Data items:
START
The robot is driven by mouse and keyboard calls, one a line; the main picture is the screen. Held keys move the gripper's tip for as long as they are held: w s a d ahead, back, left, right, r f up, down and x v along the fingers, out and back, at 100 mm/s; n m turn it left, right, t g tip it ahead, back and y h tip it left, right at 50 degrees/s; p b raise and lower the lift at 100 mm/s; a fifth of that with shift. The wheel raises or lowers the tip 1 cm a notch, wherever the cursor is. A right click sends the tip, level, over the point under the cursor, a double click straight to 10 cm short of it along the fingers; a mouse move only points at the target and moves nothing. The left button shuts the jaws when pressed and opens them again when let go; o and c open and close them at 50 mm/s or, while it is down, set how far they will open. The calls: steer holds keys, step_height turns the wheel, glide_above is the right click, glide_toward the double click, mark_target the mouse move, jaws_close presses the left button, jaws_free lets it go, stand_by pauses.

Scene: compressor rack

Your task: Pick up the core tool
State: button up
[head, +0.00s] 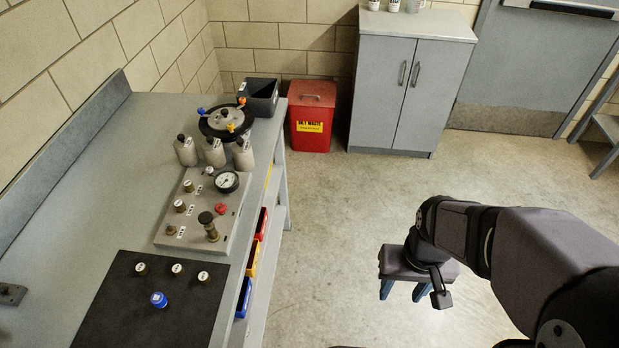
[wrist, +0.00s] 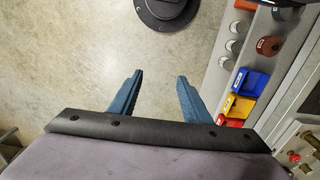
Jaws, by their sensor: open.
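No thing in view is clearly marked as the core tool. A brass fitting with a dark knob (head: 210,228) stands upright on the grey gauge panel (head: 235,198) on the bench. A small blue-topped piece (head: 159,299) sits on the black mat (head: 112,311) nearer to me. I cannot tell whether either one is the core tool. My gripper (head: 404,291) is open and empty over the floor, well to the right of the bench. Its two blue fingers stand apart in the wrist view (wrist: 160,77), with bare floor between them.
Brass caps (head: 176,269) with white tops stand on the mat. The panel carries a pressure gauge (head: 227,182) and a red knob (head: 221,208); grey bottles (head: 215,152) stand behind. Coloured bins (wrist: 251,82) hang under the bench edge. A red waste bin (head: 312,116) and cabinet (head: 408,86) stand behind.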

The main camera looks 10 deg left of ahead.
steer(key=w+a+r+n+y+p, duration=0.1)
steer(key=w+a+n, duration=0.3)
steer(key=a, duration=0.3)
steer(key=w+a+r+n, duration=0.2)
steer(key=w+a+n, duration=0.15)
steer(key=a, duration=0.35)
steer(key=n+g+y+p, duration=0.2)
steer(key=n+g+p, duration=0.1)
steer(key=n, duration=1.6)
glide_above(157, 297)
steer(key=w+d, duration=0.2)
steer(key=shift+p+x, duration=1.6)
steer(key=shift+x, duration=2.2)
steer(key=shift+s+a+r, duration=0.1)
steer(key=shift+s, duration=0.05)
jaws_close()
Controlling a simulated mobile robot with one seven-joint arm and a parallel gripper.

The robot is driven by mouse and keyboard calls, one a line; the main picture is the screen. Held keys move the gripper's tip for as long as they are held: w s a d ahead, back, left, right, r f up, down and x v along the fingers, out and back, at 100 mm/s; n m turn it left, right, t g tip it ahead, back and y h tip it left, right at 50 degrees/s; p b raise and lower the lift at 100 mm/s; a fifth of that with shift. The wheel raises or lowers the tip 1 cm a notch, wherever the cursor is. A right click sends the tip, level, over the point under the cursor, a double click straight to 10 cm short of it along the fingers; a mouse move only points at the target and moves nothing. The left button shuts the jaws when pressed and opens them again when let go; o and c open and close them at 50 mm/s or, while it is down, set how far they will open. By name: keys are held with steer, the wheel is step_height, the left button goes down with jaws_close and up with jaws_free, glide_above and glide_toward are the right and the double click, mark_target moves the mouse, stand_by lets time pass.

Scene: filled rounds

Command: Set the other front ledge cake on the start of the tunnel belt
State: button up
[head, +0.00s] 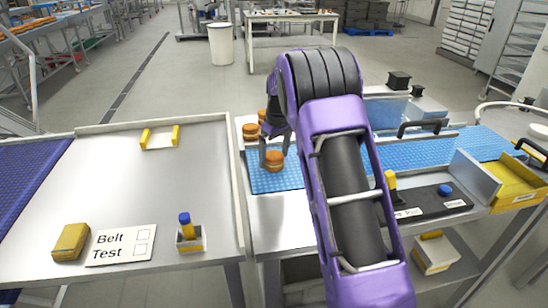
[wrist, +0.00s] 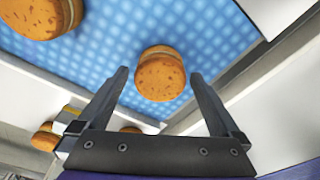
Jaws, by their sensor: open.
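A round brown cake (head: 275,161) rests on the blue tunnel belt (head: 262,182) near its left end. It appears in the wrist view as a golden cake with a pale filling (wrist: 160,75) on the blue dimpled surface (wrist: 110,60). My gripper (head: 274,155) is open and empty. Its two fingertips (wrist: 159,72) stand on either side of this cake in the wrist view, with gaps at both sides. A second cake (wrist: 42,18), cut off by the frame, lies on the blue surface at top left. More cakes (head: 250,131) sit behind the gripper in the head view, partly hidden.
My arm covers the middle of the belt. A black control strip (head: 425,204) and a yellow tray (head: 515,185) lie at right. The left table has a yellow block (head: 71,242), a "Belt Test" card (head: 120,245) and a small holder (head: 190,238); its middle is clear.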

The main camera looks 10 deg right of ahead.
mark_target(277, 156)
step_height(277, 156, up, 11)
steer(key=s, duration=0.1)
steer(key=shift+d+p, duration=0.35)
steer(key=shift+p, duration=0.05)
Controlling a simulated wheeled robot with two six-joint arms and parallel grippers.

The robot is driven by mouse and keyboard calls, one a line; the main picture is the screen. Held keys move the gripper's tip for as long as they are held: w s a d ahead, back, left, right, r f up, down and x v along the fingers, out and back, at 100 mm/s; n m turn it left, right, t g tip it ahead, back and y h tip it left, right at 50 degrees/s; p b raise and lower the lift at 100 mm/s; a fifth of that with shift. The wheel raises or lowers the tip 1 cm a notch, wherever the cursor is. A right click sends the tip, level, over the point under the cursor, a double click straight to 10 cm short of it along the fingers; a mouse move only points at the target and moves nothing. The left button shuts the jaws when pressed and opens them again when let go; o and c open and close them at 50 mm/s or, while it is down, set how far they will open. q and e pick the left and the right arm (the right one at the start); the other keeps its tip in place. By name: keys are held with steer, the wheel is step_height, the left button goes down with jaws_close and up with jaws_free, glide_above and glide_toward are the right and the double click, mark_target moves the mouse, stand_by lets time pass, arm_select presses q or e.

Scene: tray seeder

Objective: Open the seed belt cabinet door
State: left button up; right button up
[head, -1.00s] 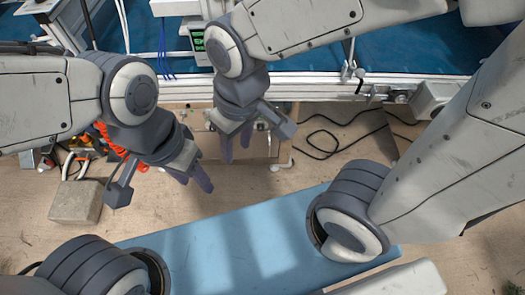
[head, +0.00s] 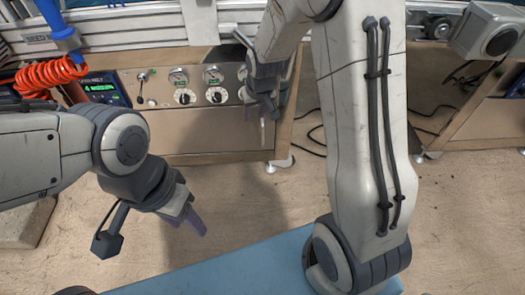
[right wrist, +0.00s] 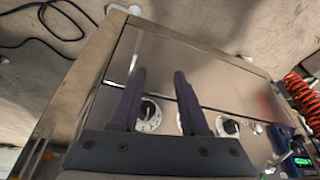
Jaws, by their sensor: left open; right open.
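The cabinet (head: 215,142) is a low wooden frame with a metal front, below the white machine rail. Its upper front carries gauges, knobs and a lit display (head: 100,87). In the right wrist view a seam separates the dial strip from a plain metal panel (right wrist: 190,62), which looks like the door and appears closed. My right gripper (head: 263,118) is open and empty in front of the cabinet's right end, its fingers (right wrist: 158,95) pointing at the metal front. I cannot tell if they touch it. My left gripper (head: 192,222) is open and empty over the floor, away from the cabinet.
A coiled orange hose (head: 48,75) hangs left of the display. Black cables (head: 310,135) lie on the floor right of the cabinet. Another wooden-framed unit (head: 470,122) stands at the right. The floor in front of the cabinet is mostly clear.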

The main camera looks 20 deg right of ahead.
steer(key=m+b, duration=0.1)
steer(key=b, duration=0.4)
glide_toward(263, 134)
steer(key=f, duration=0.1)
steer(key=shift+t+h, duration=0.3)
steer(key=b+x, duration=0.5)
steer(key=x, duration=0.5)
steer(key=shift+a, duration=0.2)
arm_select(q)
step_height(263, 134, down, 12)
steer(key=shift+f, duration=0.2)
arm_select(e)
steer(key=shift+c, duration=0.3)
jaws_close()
END
**What is asked**: Copy out each record shown above without alteration, skipping any picture.

**Worked solution**:
The robot is driven by mouse and keyboard calls, one a line; the main picture is the screen. Held keys move the gripper's tip for as long as they are held: w s a d ahead, back, left, right, r f up, down and x v along the fingers, out and back, at 100 mm/s; n m turn it left, right, t g tip it ahead, back and y h tip it left, right at 50 degrees/s; p b raise and lower the lift at 100 mm/s; a fifth of that with shift. The wheel raises or lowers the tip 1 cm a notch, wherever the cursor is. A right click sends the tip, level, over the point under the cursor, a double click straight to 10 cm short of it along the fingers; a mouse move only points at the target and moves nothing. The left button shuts the jaws when pressed and opens them again when let go; o and c open and close them at 50 mm/s or, while it is down, set how far they will open. The calls: steer holds keys, step_height turns the wheel, glide_above is the right click, glide_toward the double click, mark_target the mouse move, jaws_close presses the left button, jaws_free lets it go, stand_by pauses.

Scene: compressor rack

Your task: Pick up the core tool
State: button up
[head, +0.00s] 
[wrist, +0.00s] 
Jaws, by their sensor: open.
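No thing in view is clearly marked as the core tool. A brass fitting with a dark knob (head: 210,228) stands upright on the grey gauge panel (head: 235,198) on the bench. A small blue-topped piece (head: 159,299) sits on the black mat (head: 112,311) nearer to me. I cannot tell whether either one is the core tool. My gripper (head: 404,291) is open and empty over the floor, well to the right of the bench. Its two blue fingers stand apart in the wrist view (wrist: 160,77), with bare floor between them.
Brass caps (head: 176,269) with white tops stand on the mat. The panel carries a pressure gauge (head: 227,182) and a red knob (head: 221,208); grey bottles (head: 215,152) stand behind. Coloured bins (wrist: 251,82) hang under the bench edge. A red waste bin (head: 312,116) and cabinet (head: 408,86) stand behind.

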The main camera looks 10 deg left of ahead.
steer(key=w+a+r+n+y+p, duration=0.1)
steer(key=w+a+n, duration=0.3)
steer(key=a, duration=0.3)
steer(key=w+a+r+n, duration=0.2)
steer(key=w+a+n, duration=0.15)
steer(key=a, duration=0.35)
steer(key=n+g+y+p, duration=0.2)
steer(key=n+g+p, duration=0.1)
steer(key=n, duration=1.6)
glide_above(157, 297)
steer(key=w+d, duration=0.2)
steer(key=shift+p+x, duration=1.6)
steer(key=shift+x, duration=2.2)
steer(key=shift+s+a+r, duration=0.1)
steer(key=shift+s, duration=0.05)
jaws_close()
Controlling a simulated mobile robot with one seven-joint arm and a parallel gripper.

The robot is driven by mouse and keyboard calls, one a line; the main picture is the screen. Held keys move the gripper's tip for as long as they are held: w s a d ahead, back, left, right, r f up, down and x v along the fingers, out and back, at 100 mm/s; n m turn it left, right, t g tip it ahead, back and y h tip it left, right at 50 degrees/s; p b raise and lower the lift at 100 mm/s; a fifth of that with shift. The wheel raises or lowers the tip 1 cm a notch, wherever the cursor is. A right click sends the tip, level, over the point under the cursor, a double click straight to 10 cm short of it along the fingers; a mouse move only points at the target and moves nothing. The left button shuts the jaws when pressed and opens them again when let go; o and c open and close them at 50 mm/s or, while it is down, set how far they will open. By name: keys are held with steer, the wheel is step_height, the left button goes down with jaws_close and up with jaws_free, glide_above and glide_toward are the right and the double click, mark_target moves the mouse, stand_by lets time pass.

Scene: filled rounds

Command: Set the other front ledge cake on the start of the tunnel belt
State: button up
[head, +0.00s] 
[wrist, +0.00s] 
Jaws, by their sensor: open.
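A round brown cake (head: 275,161) rests on the blue tunnel belt (head: 262,182) near its left end. It appears in the wrist view as a golden cake with a pale filling (wrist: 160,75) on the blue dimpled surface (wrist: 110,60). My gripper (head: 274,155) is open and empty. Its two fingertips (wrist: 159,72) stand on either side of this cake in the wrist view, with gaps at both sides. A second cake (wrist: 42,18), cut off by the frame, lies on the blue surface at top left. More cakes (head: 250,131) sit behind the gripper in the head view, partly hidden.
My arm covers the middle of the belt. A black control strip (head: 425,204) and a yellow tray (head: 515,185) lie at right. The left table has a yellow block (head: 71,242), a "Belt Test" card (head: 120,245) and a small holder (head: 190,238); its middle is clear.

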The main camera looks 10 deg right of ahead.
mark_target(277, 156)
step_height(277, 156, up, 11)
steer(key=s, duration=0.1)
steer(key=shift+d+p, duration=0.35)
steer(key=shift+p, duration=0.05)
Controlling a simulated wheeled robot with two six-joint arms and parallel grippers.

The robot is driven by mouse and keyboard calls, one a line; the main picture is the screen. Held keys move the gripper's tip for as long as they are held: w s a d ahead, back, left, right, r f up, down and x v along the fingers, out and back, at 100 mm/s; n m turn it left, right, t g tip it ahead, back and y h tip it left, right at 50 degrees/s; p b raise and lower the lift at 100 mm/s; a fifth of that with shift. The wheel raises or lowers the tip 1 cm a notch, wherever the cursor is. A right click sends the tip, level, over the point under the cursor, a double click straight to 10 cm short of it along the fingers; a mouse move only points at the target and moves nothing. The left button shuts the jaws when pressed and opens them again when let go; o and c open and close them at 50 mm/s or, while it is down, set how far they will open. q and e pick the left and the right arm (the right one at the start); the other keeps its tip in place. By name: keys are held with steer, the wheel is step_height, the left button goes down with jaws_close and up with jaws_free, glide_above and glide_toward are the right and the double click, mark_target moves the mouse, stand_by lets time pass, arm_select presses q or e.

Scene: tray seeder

Objective: Open the seed belt cabinet door
State: left button up; right button up
[head, -1.00s] 
[head, +0.00s] 
[right wrist, +0.00s] 
Jaws, by their sensor: left open; right open.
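The cabinet (head: 215,142) is a low wooden frame with a metal front, below the white machine rail. Its upper front carries gauges, knobs and a lit display (head: 100,87). In the right wrist view a seam separates the dial strip from a plain metal panel (right wrist: 190,62), which looks like the door and appears closed. My right gripper (head: 263,118) is open and empty in front of the cabinet's right end, its fingers (right wrist: 158,95) pointing at the metal front. I cannot tell if they touch it. My left gripper (head: 192,222) is open and empty over the floor, away from the cabinet.
A coiled orange hose (head: 48,75) hangs left of the display. Black cables (head: 310,135) lie on the floor right of the cabinet. Another wooden-framed unit (head: 470,122) stands at the right. The floor in front of the cabinet is mostly clear.

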The main camera looks 20 deg right of ahead.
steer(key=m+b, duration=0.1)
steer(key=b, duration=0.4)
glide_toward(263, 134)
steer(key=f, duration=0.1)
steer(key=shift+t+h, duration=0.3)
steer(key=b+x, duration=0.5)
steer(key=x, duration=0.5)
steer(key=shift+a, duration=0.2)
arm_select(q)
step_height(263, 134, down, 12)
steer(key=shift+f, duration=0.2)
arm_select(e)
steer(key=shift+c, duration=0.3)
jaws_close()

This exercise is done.